Supplied data -
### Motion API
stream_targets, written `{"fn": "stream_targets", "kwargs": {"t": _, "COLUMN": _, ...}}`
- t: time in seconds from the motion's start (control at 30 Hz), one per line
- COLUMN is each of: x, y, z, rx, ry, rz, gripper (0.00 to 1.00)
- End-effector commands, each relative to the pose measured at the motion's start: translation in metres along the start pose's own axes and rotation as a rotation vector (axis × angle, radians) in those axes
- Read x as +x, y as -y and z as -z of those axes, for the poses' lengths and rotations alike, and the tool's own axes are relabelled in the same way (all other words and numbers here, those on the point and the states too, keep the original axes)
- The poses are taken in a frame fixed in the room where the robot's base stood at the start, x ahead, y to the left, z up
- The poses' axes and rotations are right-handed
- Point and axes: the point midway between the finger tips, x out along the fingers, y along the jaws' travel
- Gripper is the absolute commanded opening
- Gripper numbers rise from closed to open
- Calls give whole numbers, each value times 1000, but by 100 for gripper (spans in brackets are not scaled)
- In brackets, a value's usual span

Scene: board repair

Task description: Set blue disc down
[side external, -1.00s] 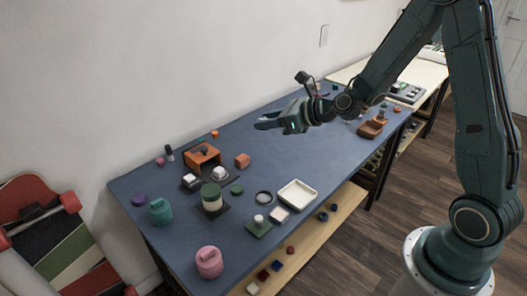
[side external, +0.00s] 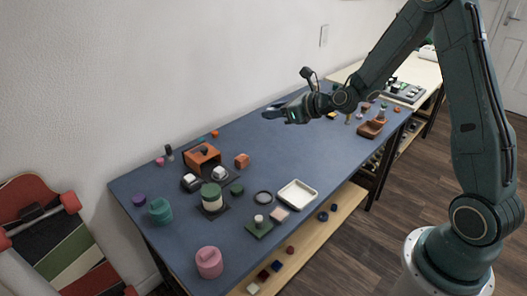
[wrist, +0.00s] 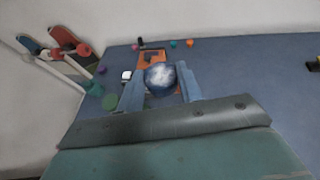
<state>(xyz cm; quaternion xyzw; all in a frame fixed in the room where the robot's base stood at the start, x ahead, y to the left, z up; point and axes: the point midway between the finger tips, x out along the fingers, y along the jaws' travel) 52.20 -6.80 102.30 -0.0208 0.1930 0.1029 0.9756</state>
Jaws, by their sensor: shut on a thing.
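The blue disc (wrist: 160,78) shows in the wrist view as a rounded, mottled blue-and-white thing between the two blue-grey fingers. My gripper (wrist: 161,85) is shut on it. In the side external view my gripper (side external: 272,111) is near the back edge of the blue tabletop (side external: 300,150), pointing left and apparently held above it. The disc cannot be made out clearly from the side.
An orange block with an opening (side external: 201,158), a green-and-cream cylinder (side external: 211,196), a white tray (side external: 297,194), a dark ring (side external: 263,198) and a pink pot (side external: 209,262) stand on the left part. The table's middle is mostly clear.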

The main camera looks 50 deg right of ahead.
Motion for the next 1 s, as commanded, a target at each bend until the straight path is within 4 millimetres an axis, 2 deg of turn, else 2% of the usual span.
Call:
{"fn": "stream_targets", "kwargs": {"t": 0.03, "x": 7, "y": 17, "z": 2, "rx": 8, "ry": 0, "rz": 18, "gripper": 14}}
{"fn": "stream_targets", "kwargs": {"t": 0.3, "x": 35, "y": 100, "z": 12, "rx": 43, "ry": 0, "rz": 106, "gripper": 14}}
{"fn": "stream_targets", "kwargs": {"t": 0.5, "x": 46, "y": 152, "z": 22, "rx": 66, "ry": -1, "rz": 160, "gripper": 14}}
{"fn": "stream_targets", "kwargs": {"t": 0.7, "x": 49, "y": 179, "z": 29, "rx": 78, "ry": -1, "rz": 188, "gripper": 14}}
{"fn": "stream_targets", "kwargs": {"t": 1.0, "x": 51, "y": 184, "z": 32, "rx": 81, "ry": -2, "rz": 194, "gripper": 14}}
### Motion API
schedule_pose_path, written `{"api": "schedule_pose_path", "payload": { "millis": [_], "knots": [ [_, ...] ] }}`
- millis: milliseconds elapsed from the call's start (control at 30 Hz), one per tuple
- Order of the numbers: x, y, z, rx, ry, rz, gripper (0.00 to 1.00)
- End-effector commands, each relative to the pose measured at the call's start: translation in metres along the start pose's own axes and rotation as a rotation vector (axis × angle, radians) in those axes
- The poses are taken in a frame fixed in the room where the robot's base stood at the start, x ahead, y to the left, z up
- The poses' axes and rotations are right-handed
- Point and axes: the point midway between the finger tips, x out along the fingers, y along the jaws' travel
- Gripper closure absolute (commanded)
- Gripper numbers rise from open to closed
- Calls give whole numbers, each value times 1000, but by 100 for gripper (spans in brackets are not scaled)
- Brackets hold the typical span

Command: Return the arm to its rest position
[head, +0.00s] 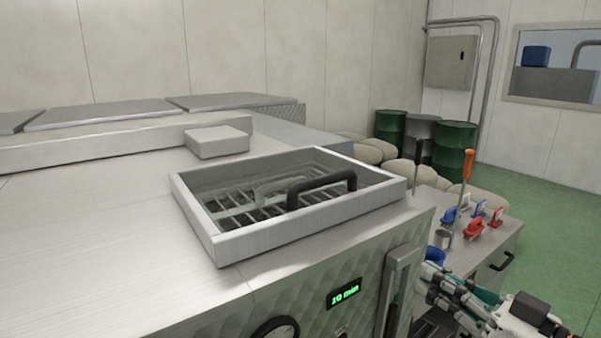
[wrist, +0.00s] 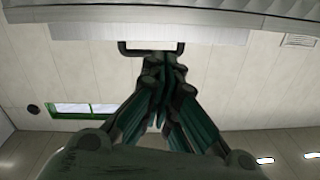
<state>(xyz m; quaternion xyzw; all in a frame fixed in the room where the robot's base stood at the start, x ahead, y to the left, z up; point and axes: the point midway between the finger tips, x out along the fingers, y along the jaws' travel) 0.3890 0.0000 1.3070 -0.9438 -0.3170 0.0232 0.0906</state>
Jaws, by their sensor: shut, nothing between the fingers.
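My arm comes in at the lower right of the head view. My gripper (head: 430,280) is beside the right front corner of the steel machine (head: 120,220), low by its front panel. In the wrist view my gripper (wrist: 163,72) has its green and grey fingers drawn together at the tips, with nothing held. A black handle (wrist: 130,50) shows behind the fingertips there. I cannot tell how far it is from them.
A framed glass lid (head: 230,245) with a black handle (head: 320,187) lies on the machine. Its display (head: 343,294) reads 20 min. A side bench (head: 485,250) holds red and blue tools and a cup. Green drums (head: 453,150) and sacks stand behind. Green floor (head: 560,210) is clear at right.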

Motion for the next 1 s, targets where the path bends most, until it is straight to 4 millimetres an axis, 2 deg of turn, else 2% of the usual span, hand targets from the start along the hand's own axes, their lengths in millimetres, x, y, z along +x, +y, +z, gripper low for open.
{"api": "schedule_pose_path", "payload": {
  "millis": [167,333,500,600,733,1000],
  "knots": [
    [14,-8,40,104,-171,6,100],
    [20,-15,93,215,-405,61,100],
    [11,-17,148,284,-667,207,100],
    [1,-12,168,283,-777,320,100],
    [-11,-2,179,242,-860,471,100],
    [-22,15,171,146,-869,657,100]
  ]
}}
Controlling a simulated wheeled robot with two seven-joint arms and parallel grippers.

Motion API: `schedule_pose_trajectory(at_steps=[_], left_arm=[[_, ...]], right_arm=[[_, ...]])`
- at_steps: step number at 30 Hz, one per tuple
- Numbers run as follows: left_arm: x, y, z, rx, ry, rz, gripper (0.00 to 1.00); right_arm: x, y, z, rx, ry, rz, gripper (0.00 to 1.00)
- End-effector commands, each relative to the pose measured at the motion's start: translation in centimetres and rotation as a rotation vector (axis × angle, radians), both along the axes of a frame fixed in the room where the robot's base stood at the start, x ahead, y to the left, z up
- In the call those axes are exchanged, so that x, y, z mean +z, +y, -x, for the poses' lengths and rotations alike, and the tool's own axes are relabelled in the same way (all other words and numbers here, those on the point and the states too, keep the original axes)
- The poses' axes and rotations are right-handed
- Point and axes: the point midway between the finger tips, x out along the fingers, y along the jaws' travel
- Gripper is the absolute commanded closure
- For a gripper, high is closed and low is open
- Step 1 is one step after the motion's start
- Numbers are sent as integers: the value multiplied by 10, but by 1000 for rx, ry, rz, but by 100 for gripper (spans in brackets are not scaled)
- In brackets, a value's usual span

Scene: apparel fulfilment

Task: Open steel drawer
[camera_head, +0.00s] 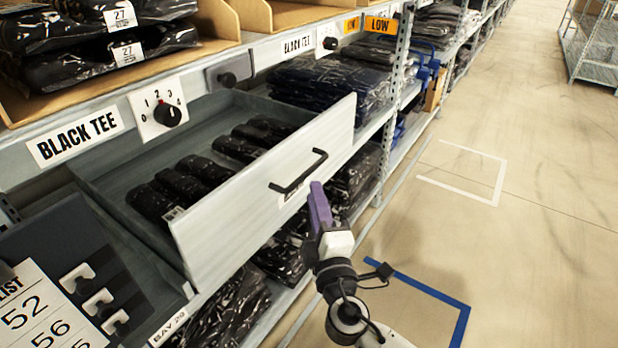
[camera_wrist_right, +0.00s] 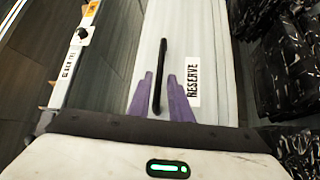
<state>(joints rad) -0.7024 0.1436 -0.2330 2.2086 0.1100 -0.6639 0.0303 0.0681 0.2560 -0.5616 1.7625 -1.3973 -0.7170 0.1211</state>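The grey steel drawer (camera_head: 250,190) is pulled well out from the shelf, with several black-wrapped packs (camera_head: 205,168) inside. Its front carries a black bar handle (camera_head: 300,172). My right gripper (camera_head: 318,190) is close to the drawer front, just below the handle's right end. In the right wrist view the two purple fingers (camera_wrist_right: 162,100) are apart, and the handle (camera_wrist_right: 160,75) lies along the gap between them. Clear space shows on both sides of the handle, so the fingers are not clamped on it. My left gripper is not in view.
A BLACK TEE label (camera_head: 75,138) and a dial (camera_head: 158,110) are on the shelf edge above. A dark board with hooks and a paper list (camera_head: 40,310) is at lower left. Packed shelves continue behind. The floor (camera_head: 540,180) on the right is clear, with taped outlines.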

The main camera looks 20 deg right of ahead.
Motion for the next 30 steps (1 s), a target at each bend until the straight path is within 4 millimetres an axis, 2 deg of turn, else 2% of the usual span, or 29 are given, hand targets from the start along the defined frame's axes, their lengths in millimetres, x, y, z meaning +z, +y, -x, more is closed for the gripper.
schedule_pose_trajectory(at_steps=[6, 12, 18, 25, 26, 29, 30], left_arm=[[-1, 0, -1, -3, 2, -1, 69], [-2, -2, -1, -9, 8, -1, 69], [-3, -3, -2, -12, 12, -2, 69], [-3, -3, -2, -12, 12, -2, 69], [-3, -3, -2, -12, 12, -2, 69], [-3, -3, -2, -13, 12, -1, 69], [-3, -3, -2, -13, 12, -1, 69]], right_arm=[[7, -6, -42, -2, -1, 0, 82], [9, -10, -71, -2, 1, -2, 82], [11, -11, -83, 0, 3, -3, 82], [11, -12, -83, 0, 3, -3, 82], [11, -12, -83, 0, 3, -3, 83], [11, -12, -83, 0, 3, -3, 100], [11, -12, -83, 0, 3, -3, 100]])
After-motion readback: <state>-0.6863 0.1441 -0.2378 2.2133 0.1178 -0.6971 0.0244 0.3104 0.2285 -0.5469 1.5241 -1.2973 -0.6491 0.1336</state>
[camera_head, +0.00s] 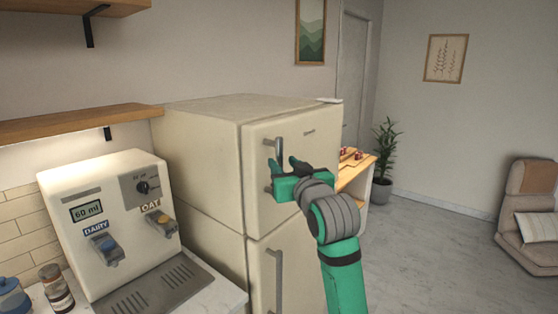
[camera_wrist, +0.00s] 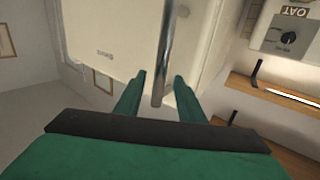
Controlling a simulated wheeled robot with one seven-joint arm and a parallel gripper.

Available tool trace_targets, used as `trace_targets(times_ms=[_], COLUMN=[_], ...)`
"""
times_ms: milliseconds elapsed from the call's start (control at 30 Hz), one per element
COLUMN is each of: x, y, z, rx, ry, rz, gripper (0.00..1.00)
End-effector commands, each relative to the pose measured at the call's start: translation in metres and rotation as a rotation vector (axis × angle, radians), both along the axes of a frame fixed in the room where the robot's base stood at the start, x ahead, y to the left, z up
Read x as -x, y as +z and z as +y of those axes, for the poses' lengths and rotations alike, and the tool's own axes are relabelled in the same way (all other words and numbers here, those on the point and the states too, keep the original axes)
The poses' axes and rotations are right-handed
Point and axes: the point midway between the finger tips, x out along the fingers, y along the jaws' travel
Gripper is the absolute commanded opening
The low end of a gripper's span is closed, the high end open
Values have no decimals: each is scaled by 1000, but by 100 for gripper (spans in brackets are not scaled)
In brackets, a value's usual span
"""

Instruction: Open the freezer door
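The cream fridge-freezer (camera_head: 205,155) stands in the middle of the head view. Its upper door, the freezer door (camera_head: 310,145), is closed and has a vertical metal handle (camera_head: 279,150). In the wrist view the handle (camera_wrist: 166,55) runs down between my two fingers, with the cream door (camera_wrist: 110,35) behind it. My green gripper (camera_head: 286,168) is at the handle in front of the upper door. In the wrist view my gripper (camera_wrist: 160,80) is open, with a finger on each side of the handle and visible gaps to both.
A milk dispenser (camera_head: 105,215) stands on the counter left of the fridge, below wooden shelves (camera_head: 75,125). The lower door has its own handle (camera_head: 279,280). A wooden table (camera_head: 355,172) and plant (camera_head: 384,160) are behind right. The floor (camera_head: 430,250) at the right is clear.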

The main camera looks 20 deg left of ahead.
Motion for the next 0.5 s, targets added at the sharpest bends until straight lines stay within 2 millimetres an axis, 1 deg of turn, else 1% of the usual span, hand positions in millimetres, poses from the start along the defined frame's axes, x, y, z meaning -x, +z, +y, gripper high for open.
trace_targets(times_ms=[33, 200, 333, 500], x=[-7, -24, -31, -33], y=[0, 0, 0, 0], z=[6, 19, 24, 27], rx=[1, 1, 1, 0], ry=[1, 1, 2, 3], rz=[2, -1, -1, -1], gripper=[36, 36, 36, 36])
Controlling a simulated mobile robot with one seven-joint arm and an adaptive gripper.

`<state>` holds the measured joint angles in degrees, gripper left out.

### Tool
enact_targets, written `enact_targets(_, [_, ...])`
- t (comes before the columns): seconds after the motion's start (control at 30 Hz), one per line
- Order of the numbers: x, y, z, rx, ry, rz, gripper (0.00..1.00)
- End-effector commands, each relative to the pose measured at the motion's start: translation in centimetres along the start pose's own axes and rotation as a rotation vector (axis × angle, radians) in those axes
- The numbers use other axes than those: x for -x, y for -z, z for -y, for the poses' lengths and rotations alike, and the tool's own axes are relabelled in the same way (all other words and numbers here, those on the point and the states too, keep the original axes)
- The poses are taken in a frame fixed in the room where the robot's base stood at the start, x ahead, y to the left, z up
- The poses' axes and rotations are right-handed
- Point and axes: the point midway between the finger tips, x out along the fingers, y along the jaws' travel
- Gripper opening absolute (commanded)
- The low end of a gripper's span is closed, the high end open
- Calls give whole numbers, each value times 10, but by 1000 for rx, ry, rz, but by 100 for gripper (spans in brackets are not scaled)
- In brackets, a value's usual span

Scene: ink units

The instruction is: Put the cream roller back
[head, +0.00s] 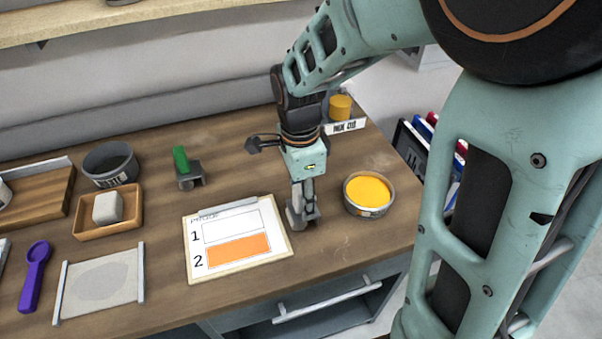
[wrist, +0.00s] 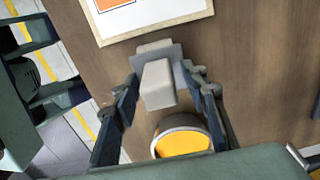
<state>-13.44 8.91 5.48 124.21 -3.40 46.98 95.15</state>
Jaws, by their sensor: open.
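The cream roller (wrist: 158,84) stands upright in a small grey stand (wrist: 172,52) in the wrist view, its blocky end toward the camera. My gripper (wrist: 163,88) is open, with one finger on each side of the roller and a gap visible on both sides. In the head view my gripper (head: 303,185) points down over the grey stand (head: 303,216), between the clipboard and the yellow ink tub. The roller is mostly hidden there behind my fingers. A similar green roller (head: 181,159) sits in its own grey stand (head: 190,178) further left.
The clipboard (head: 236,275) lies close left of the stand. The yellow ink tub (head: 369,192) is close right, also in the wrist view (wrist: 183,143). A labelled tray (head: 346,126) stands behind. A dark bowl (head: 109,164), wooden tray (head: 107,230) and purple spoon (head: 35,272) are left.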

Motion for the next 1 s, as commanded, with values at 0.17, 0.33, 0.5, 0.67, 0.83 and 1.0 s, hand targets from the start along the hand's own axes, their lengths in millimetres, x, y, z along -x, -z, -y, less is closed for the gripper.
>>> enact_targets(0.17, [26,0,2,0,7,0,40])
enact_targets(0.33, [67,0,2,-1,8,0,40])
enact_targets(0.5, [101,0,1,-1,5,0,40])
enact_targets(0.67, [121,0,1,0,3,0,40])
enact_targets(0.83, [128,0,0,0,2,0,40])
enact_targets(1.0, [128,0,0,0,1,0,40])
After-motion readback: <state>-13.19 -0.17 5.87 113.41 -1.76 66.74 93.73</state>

Instructions for the task - Exactly and only the lines from the top of the records down to the line containing "<state>(xyz cm; quaternion" should be transcribed, please, without the pictures.

Expected output -
### Motion API
stream_targets, written `{"fn": "stream_targets", "kwargs": {"t": _, "COLUMN": _, ...}}`
- t: time in seconds from the motion's start (control at 30 Hz), one per line
- COLUMN is each of: x, y, z, rx, ry, rz, gripper (0.00 to 1.00)
- End-effector commands, each relative to the pose measured at the motion's start: translation in metres along the start pose's own axes and rotation as a rotation vector (axis × angle, radians) in those axes
- Read x as +x, y as -y and z as -z of those axes, for the poses' lengths and rotations alike, and the tool's own axes are relabelled in the same way (all other words and numbers here, those on the point and the states too, keep the original axes)
- The poses are taken in a frame fixed in the room where the robot's base stood at the start, x ahead, y to the left, z up
- The poses' axes and rotations are right-handed
- Point and axes: the point midway between the finger tips, x out along the fingers, y along the jaws' travel
- Gripper is the absolute commanded opening
- Gripper numbers rise from closed to open
- Calls give whole numbers, each value times 1000, but by 100 for gripper (spans in brackets are not scaled)
- In brackets, a value's usual span

Scene: board repair

Task description: Set blue disc down
[side external, -1.00s] 
[side external, +0.00s] 
[wrist, +0.00s] 
<state>(xyz cm; quaternion xyzw; all in a frame fixed in the room where the robot's base stood at the start, x ahead, y to the left, z up; point and axes: the point midway between the finger tips, x out along the fingers, y along the jaws' travel) 52.20 -6.80 102.30 -0.0208 0.1930 0.1029 0.9756</state>

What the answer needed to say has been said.